The people (millions of them) have spoken. The FCC has spoken (in what is arguably the most important vote in the agency's history). And now the court has spoken: Net Neutrality and Title II are the law of the land.
On Tuesday, the U.S. Court of Appeals for the D.C. Circuit rejected industry's challenge and upheld the FCC's Open Internet Order in its entirety, saying the agency exercised its proper authority when it reclassified broadband internet access as a telecom service under Title II of the Communications Act.
This solidifies last February's victory at the FCC. It's also a huge defeat for the phone and cable companies that have tried to overturn the FCC's rules using any means possible.
Here are the most significant victories in the court's decision ...
Title II Is the Foundation
The court's decision reaffirms what millions of internet users have been saying for years: Broadband internet service providers have to carry our speech, and can't mess around with it. Companies like Comcast are common carriers and should be treated that way under the law.

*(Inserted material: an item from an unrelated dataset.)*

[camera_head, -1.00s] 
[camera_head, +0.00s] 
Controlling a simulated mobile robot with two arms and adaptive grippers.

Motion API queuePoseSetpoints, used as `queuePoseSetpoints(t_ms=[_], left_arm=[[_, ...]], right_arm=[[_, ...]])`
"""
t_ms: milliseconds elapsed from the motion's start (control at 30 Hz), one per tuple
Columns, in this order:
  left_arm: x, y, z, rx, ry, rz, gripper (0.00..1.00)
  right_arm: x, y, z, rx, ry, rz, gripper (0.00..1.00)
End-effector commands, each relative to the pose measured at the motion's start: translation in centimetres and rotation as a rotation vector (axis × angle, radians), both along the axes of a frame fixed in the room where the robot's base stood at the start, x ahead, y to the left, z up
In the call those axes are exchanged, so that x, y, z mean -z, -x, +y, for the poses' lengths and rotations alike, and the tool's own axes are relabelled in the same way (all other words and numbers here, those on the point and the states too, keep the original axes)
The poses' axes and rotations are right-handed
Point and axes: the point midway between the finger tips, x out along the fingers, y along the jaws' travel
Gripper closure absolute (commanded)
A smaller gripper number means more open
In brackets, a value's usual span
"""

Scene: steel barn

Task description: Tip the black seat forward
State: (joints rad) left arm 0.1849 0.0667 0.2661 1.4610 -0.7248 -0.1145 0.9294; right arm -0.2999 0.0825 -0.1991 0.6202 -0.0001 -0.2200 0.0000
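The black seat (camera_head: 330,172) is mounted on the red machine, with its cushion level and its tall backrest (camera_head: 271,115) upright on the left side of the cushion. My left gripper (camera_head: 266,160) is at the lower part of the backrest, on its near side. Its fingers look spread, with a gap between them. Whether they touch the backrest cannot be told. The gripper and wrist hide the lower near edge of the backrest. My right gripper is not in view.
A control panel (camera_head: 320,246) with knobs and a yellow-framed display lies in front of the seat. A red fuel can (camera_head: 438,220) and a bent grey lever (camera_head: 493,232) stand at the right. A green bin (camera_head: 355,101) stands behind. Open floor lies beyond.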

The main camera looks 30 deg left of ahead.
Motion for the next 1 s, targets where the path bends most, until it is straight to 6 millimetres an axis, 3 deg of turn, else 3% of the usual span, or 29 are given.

Not only does the FCC have the authority to enforce its Open Internet Order, it has the authority to enforce rules that protect online users from all kinds of abuses from Internet service providers.
Take the agency's proceeding on broadband-user privacy. In March, the FCC issued a Notice of Proposed Rulemaking on ways to better protect internet users' private information from misuse by their ISPs. Now that effort can keep moving toward successful rules implementing those protections.
And this is just the beginning. The FCC's Lifeline program has always provided subsidies for telecom services, and today's decision makes it perfectly clear that broadband internet access is eligible for the same kind of support. Now the agency can address issues of access, competition and broadband affordability more broadly. Addressing data caps, zero-rating and more are within the FCC's authority under its Net Neutrality rules and under Title II as well.
ISPs are conduits, not speakers
The court's decision shot down one of the more dangerous arguments made by industry attorneys -- that ISPs are like newspaper editors, and, as such, have the free speech right to "edit" the content that flows over their networks.
Companies like Comcast and Verizon work as conduits for your speech. When they're providing internet access they're acting as common carriers, not as speakers themselves. The ISPs' line of argument on this point is particularly troubling. When they argued against Net Neutrality in a 2013 court proceeding, Verizon's attorneys declared that, absent Net Neutrality protections, the company fully intended to pick and choose which content got favorable treatment online, and which content did not.
Today's decision is a huge victory over these dangerous claims. As common carriers, ISPs carry free speech. But they aren't the internet's editors, and can't filter or block access to content they don't like.
The court's ruling is a major victory for all businesses, people and organizations that use the internet every day to communicate, work, learn and more -- but it's especially important for communities of color. The internet isn't a luxury; it's a critical tool for free speech and communication. Securing real and lasting Net Neutrality rules ensures the internet will remain an open platform for people the media shut out and ignore.
"Today's decision is a decisive victory for those who rely on the open internet to express themselves, organize, make a living, participate in policymaking, get a job, earn an education and do all of the critical things that we so often take for granted," said Michael Scurato of the National Hispanic Media Coalition. "Hopefully, rather than continuing to fight this losing battle against openness, entrepreneurship and innovation, opponents will now turn to constructive endeavors, like making sure that everyone in this country can access affordable broadband."
While companies like AT&T, Comcast and Verizon may continue their efforts to control what we say and do online, they're running out of places to make their bad arguments.